Exercise task: Pull out every line from the listing that has the word "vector".

Information given:
* Begin *

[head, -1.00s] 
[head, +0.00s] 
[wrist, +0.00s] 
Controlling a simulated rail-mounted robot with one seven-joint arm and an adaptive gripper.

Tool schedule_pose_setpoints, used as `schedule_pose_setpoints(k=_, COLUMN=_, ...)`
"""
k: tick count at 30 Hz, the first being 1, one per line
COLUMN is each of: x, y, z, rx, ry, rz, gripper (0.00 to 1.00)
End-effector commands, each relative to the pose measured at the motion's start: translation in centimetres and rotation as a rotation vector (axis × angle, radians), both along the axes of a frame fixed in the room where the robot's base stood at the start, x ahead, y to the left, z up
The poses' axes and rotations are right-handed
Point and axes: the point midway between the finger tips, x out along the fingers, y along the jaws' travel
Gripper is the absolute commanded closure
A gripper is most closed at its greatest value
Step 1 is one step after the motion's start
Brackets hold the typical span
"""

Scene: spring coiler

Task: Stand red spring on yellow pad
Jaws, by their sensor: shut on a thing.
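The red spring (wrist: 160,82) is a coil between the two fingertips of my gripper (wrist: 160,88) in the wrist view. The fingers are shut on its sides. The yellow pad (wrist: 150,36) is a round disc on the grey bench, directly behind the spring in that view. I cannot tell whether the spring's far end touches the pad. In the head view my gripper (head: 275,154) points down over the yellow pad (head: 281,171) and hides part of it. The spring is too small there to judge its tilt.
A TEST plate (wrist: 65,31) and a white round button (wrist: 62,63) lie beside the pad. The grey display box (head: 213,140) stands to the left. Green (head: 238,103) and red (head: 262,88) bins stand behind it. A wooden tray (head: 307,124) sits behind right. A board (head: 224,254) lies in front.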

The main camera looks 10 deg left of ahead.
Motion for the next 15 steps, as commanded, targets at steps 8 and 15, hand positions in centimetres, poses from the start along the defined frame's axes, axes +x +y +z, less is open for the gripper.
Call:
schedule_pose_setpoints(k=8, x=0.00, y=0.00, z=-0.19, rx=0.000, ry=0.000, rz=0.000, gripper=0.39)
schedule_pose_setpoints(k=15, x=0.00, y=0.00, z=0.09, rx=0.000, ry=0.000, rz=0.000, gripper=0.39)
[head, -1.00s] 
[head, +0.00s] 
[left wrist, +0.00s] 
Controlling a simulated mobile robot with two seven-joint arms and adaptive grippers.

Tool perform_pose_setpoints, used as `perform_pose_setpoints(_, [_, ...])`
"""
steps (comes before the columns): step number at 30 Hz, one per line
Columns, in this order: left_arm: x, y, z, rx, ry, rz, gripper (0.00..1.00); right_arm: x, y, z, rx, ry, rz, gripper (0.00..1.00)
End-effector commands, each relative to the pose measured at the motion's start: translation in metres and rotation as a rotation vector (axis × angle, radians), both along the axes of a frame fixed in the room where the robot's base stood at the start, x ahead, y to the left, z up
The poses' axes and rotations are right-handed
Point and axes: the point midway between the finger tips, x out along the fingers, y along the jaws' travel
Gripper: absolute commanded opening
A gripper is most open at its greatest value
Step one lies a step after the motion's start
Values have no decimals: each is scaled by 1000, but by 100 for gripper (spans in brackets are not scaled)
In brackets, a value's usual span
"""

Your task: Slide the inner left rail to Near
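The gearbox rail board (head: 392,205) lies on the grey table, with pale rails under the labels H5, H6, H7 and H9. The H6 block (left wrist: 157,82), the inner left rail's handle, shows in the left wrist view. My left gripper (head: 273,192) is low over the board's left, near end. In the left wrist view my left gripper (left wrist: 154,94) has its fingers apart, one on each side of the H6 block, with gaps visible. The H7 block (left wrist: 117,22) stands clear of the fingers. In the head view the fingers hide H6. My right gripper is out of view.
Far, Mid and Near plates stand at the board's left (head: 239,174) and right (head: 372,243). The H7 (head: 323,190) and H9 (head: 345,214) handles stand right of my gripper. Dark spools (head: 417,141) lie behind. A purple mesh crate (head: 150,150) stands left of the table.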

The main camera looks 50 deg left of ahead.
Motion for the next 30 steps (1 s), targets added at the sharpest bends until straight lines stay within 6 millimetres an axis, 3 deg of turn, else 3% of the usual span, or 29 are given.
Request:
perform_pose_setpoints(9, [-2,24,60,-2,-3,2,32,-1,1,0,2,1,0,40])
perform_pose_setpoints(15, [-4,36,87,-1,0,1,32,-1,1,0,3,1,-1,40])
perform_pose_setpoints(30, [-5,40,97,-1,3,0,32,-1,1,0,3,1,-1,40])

* End *

Task solution:
End-effector commands, each relative to the pose measured at the motion's start: translation in centimetres and rotation as a rotation vector (axis × angle, radians), both along the axes of a frame fixed in the room where the robot's base stood at the start, x ahead, y to the left, z up
End-effector commands, each relative to the pose measured at the motion's start: translation in metres and rotation as a rotation vector (axis × angle, radians), both along the axes of a frame fixed in the room where the robot's base stood at the start, x ahead, y to the left, z up

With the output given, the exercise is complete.